__Exercise goal__:
Provide only the number of lines in the data below that contain the string "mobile".

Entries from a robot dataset
#####

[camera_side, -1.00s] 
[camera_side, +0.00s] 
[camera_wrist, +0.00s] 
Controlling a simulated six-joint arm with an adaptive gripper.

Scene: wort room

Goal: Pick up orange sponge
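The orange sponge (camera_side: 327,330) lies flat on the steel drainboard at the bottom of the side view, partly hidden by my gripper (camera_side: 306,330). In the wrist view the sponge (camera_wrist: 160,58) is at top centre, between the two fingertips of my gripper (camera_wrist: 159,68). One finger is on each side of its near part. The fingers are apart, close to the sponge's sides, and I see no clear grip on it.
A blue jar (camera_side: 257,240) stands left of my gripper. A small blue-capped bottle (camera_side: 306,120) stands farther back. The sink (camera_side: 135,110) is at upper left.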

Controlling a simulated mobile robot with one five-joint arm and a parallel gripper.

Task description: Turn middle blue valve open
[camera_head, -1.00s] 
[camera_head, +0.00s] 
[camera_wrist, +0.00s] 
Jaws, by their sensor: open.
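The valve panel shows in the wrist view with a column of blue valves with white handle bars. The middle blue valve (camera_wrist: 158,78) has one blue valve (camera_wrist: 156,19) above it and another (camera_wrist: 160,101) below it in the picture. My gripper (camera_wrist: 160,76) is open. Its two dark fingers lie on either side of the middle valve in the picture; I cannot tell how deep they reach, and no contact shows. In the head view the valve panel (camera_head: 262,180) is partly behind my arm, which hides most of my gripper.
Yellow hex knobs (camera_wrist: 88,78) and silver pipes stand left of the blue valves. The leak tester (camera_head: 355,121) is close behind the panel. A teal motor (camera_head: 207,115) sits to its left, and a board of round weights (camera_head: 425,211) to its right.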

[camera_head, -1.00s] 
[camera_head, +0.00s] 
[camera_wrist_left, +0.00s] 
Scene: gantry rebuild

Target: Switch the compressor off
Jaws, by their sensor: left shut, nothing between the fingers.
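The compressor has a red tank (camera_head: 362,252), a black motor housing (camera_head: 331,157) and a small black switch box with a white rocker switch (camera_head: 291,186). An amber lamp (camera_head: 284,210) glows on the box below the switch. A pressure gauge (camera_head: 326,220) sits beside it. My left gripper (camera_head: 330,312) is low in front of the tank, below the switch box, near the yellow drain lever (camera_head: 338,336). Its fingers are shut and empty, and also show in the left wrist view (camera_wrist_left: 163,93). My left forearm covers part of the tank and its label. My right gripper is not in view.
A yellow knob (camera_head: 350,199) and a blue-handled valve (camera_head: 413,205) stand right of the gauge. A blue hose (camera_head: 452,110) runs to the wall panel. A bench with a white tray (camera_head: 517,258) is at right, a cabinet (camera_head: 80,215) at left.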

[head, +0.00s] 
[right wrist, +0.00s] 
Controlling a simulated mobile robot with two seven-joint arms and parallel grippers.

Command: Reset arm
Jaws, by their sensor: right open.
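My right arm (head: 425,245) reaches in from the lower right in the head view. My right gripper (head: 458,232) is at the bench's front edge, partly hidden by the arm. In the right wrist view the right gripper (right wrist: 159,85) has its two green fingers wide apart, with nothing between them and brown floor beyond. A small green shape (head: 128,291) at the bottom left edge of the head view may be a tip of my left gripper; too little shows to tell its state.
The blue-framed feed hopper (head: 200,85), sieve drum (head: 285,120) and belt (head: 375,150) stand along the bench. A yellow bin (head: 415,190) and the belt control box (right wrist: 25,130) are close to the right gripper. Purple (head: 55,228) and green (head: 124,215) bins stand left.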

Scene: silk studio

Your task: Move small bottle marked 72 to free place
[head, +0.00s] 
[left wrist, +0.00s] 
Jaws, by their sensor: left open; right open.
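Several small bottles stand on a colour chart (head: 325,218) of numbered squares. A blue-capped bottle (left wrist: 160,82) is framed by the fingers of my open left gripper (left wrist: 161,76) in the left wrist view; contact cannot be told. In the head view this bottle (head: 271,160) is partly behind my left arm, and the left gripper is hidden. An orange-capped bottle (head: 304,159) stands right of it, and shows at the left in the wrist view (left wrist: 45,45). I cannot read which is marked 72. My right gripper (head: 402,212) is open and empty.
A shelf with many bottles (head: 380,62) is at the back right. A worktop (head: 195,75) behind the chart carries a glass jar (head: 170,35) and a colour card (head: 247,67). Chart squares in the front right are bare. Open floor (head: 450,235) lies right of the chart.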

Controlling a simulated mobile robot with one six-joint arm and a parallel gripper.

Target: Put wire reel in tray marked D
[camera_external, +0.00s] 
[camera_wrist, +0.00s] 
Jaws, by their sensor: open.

#####

__Written response__:
3